Dinner with Friends offers an intimate view of two marriages and four friendships, examining the loyalties, fears, passions, and habits that keep couples and friends together. Marriage is a popular onstage subject, the backbone for many of the last century's most iconic plays. Domestic drama as we know it today may be traced back to Henrik Ibsen's 1879 play A Doll's House. The play, which follows an unequal and eventually unsustainable marriage, was a radical critique of 19th-century marriage norms and set the stage for the realistic plays (many of them domestic) of the 20th century. Below are a few examples of notable marriage-centric plays from the last hundred years. Whether funny or heartbreaking, they are inherently, undoubtedly dramatic.
1930: Private Lives by Noël Coward
Five years after their divorce, Elyot and Amanda have moved on and married new partners. When the play begins, both couples are on honeymoon. They quickly realize they are staying in the same hotel-in rooms with an adjoining terrace. They rekindle their romance but soon fall into old patterns.
Poster from the 1968 revival of Private Lives, featuring Al Hirschfeld's drawing of the playwright, Noël Coward.
1962: Who's Afraid of Virginia Woolf? by Edward Albee
A middle-aged couple, George and Martha, come home drunk after a university faculty party. A younger couple, Nick and Honey, stop by for a late drink, and the night dissolves as George and Martha viciously argue, using their new acquaintances as weapons in their fight.
1963: Barefoot in the Park by Neil Simon
Corie and Paul Bratter have just gotten married and are moving in together for the first time. The comedy traces the first days in their new apartment as they renegotiate the balance of their relationship in suddenly close quarters.
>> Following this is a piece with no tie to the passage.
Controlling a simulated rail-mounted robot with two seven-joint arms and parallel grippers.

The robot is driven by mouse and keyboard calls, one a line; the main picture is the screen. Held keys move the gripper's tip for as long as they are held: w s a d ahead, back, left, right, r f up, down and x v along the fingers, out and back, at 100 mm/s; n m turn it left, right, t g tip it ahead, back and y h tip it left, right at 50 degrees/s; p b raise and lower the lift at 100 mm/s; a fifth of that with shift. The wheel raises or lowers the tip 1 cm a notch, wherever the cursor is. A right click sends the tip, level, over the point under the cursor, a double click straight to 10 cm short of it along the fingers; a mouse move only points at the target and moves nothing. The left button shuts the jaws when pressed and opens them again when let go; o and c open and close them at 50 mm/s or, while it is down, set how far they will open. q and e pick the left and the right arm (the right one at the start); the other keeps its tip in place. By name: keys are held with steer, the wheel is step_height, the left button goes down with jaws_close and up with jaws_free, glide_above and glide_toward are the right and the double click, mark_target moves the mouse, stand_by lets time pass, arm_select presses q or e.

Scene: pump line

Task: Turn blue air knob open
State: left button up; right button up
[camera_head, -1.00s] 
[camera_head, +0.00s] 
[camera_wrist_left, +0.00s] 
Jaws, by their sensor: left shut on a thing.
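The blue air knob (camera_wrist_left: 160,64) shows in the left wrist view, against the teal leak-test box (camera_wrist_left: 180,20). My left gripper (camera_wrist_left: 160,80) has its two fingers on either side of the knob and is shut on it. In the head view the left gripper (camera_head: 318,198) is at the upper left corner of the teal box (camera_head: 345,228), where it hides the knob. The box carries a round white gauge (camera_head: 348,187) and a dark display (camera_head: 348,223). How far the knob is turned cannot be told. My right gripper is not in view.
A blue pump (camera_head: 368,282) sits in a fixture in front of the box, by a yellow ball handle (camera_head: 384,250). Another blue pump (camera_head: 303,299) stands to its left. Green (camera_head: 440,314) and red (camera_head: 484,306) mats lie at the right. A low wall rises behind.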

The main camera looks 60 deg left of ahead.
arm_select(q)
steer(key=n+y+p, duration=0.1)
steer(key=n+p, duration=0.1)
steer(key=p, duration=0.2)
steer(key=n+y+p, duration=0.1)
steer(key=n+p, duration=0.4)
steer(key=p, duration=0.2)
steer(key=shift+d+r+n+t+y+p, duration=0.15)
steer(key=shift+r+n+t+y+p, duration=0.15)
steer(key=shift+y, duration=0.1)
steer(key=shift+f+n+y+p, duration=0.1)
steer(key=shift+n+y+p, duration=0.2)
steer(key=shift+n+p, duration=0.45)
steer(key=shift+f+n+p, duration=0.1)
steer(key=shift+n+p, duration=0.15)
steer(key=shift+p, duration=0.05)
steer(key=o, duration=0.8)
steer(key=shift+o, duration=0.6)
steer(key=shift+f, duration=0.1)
1978: Betrayal by Harold Pinter
In reverse-chronological order, the play follows the marriage of Emma and Robert and the long affair between Emma and Robert's friend, Jerry. Though Robert and Emma have spoken of the infidelity, Emma lets Jerry believe the affair is a secret. Their relationship continues for years, with Emma deceiving her lover even as he believes he is deceiving her husband.
Opening night of Roundabout's production of 'Betrayal' (2001). Photograph featuring Liev Schreiber, Juliette Binoche, John Slattery and Director David Leveaux.
1982: The Real Thing by Tom Stoppard
Life imitates art: Henry has just written a play about the breakup of a marriage that features his wife, Charlotte, as the leading actress. Meanwhile, in real life, Henry is having an affair with their mutual friend Annie, who is also married. When word gets out, Charlotte and Henry divorce, and Annie and Henry get married. Two years later, pettiness and infidelity have begun to plague Annie and Henry's relationship, and they must decide if their history of failed marriage will repeat itself.
1985: The Marriage of Bette and Boo by Christopher Durang
A black comedy about, as titled, the marriage between Bette and Boo. The play begins with the couple's happy Catholic wedding, but Bette's series of miscarriages, Boo's descent into alcoholism, and the dramas of their eccentric family members threaten to pull the two apart.
Kate Jennings Grant and Christopher Evan Welch in Roundabout's 2008 production of The Marriage of Bette and Boo.
2001: The Last Five Years by Jason Robert Brown
A musical about the relationship between Jamie, a writer, and Cathy, an actress. Jamie tells the story of their relationship in chronological order, beginning with their first meeting and ending with the last time they see each other. Cathy's perspective traces the arc in reverse chronological order, beginning with their last kiss and reviewing their relationship until their first meeting. The characters only interact onstage once, in a duet in which Jamie proposes marriage.
Original Cast Recording cover art for the 2002 production of The Last Five Years, starring Norbert Leo Butz and Sherie Rene Scott.
2006: God of Carnage by Yasmina Reza
Two upper-class couples get together to discuss an altercation between their school-aged children. Their evening progresses from civility to unsheathed hostility, and alliances between the four unexpectedly shift as the night wears on.
2010: Detroit by Lisa D'Amour
Two neighboring couples from differing socio-economic strata get together for a friendly barbecue. Though they seem to be from different worlds, they soon recognize that the trials of economic recession have brought their outwardly opposite lives to an uncomfortably similar point.